Tell how many lines contain the word "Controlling". Reply with the number only.

[Recorded robot tool calls]
START

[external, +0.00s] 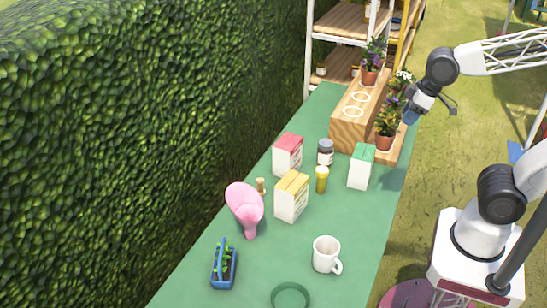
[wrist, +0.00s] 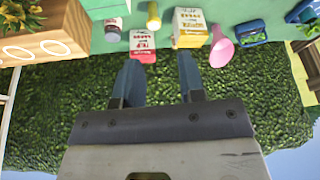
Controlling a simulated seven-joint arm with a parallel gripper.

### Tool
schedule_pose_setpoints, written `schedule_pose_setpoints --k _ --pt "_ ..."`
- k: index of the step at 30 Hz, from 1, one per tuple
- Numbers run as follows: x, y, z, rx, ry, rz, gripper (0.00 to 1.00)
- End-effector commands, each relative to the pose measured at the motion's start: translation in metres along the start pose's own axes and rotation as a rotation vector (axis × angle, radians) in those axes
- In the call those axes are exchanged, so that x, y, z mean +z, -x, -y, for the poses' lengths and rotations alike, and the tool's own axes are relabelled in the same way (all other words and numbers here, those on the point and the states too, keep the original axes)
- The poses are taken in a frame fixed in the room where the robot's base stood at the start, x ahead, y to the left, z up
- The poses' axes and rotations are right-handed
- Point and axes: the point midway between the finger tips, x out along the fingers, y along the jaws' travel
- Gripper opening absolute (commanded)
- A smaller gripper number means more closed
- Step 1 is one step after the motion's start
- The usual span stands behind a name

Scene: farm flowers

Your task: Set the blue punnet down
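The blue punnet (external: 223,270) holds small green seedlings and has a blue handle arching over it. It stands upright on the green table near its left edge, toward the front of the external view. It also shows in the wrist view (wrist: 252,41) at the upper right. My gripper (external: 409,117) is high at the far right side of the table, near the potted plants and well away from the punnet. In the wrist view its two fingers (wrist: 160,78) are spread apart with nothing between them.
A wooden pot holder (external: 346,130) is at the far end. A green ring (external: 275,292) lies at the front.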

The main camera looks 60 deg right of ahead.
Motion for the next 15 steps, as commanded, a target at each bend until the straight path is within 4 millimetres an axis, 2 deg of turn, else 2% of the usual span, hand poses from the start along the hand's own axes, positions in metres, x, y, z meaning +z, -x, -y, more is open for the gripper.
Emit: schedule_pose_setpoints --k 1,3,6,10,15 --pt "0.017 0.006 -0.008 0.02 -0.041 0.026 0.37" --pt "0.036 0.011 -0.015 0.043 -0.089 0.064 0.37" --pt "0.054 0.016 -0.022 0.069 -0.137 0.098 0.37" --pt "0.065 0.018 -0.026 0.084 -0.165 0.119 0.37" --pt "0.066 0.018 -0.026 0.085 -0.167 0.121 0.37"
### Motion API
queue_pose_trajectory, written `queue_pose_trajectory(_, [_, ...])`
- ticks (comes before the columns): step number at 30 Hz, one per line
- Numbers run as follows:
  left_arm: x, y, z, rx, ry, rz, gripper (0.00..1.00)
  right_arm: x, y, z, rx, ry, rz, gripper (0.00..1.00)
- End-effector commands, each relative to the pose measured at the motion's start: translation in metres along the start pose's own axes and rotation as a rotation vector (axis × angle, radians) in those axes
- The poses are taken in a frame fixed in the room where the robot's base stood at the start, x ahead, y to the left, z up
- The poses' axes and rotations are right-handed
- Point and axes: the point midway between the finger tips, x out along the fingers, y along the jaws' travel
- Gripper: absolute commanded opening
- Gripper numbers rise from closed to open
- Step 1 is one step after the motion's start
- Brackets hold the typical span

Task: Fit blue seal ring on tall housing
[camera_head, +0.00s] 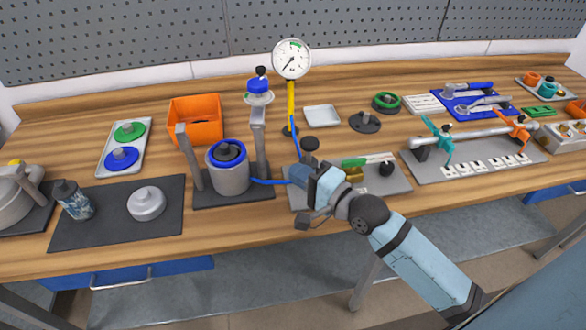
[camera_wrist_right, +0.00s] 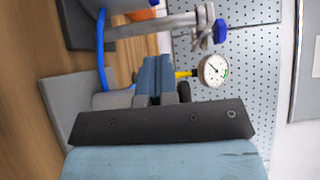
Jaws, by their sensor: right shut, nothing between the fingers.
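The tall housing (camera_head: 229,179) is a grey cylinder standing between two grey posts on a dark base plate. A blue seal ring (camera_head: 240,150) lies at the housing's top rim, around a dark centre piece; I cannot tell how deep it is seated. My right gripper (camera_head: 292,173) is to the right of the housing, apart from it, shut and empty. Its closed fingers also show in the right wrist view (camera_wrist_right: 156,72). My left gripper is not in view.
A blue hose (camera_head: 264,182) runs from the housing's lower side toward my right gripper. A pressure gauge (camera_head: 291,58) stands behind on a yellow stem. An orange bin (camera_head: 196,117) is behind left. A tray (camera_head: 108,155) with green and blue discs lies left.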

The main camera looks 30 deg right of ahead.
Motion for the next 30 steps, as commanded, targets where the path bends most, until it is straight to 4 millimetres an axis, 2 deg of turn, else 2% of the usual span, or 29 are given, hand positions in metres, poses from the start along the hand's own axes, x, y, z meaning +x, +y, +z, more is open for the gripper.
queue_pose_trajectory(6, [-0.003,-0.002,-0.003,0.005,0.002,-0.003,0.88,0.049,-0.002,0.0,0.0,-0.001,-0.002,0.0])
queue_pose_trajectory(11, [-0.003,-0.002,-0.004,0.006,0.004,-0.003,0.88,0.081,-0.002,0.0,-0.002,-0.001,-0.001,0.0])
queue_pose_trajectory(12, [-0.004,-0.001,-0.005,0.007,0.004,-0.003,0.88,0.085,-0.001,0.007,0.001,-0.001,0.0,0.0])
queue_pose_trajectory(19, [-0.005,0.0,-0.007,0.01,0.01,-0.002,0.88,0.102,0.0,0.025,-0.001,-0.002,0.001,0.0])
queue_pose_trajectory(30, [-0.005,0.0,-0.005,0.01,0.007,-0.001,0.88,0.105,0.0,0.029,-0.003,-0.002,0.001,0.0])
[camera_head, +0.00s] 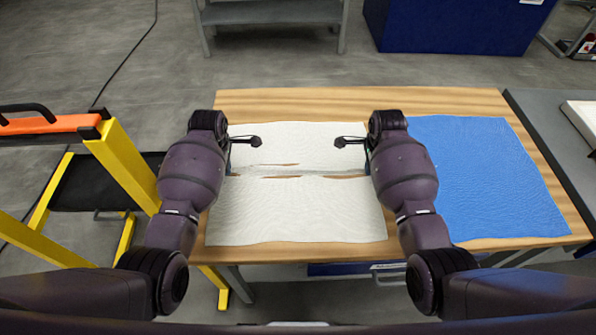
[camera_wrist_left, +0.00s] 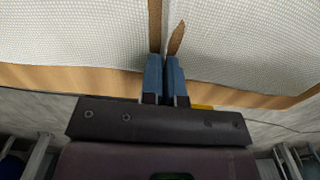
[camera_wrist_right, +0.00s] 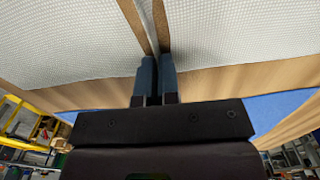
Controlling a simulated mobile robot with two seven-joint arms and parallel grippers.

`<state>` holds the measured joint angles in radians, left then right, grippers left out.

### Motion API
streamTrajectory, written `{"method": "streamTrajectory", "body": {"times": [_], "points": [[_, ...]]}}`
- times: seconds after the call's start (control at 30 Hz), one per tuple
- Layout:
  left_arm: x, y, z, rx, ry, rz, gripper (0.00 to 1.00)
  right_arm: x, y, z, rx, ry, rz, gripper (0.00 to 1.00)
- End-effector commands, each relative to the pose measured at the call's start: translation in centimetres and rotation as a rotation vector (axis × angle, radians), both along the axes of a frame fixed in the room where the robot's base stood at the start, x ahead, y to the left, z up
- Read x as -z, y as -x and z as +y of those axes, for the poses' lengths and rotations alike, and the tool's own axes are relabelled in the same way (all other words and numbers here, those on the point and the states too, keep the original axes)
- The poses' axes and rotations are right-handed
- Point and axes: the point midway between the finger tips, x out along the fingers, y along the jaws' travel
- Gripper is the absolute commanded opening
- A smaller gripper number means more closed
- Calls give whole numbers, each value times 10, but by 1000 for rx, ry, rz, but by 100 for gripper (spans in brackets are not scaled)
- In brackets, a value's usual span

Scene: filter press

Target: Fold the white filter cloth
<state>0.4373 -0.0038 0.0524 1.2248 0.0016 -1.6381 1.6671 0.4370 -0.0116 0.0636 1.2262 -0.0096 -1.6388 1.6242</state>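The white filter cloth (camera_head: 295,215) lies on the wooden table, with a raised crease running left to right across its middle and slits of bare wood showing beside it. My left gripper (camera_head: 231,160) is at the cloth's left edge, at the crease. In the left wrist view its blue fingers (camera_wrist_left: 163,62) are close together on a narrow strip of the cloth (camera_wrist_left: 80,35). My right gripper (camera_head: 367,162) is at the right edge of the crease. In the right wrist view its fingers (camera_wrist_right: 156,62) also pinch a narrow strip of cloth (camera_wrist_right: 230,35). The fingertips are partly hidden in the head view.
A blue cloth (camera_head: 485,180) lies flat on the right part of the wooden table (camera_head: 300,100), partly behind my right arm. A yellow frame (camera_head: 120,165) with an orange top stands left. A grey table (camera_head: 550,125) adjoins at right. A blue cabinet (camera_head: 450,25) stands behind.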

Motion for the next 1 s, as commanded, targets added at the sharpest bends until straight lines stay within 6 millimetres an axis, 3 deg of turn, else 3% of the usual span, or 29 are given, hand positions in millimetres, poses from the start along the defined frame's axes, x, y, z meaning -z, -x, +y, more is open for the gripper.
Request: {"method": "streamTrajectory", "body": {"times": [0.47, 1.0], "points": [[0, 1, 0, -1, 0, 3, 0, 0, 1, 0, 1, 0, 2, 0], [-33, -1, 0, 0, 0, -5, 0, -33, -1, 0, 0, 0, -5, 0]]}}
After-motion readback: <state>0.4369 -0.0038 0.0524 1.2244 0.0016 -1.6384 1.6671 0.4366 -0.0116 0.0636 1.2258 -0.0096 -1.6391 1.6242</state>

END

Written answer >> 2